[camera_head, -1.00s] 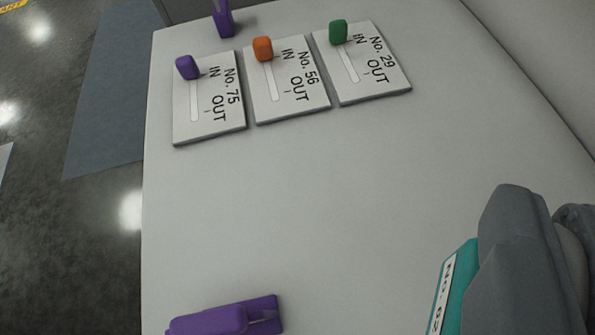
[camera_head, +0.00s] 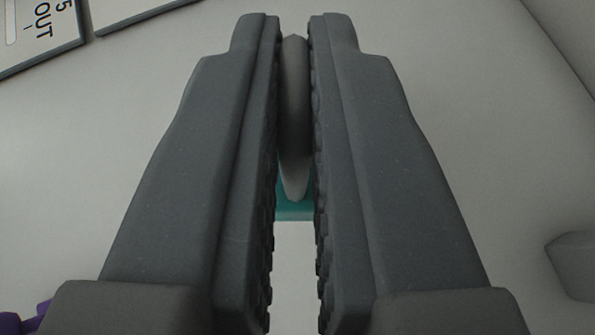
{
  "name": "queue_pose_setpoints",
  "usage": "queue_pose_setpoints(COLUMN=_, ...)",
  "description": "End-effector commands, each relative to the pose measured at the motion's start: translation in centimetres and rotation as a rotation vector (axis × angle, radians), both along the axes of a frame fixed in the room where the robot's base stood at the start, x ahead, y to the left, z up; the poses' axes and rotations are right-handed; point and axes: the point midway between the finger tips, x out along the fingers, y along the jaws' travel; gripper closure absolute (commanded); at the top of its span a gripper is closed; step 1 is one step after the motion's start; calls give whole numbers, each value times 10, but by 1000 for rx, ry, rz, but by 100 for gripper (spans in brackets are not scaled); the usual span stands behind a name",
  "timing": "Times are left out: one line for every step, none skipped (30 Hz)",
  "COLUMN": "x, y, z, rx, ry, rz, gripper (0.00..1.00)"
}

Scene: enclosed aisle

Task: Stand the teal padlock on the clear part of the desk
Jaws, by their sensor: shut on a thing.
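My gripper (camera_head: 295,45) fills the middle of the camera view, with its two dark grey fingers closed on a pale grey rounded piece, the shackle (camera_head: 295,125) of the teal padlock. The teal body of the padlock (camera_head: 295,210) shows only as a small strip between and below the fingers; the rest is hidden. The pale desk (camera_head: 490,130) lies beneath. I cannot tell whether the padlock touches it.
Part of a white "OUT" plate (camera_head: 38,42) shows at the top left, with the edge of a second plate (camera_head: 120,8) beside it. A purple thing (camera_head: 25,318) is cut off at the bottom left. A grey blocky thing (camera_head: 575,262) stands at the right. The desk is bare between them.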

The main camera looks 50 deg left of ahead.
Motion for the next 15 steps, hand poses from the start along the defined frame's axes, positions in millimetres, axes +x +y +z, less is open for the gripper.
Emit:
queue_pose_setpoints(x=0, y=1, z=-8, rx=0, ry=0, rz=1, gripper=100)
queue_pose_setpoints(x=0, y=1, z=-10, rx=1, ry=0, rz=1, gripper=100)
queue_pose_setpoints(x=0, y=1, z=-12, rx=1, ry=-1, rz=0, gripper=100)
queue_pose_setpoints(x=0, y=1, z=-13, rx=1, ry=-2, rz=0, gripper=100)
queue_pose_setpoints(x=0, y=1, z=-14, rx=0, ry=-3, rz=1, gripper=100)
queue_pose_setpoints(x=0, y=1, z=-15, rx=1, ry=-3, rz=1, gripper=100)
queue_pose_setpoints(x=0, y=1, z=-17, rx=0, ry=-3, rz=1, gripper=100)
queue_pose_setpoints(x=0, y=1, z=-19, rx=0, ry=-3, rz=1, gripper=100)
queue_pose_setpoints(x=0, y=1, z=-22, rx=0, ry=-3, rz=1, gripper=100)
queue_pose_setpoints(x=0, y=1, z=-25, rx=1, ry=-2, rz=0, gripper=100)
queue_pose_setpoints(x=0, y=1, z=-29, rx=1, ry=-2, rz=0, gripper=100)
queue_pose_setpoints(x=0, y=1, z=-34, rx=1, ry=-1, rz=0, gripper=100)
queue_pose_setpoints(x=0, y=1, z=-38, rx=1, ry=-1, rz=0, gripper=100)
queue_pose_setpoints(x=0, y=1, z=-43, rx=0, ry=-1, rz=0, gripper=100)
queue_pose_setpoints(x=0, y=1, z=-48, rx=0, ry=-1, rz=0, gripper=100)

====

* WRITTEN TASK
Exactly repeat the lines from the line with "The main camera looks 50 deg left of ahead." to the line with "Motion for the", including both, and output nothing else.

* THE REPLY
The main camera looks 50 deg left of ahead.
Motion for the next 15 steps, hand poses from the start along the defined frame's axes, positions in millimetres, axes +x +y +z, less is open for the gripper.

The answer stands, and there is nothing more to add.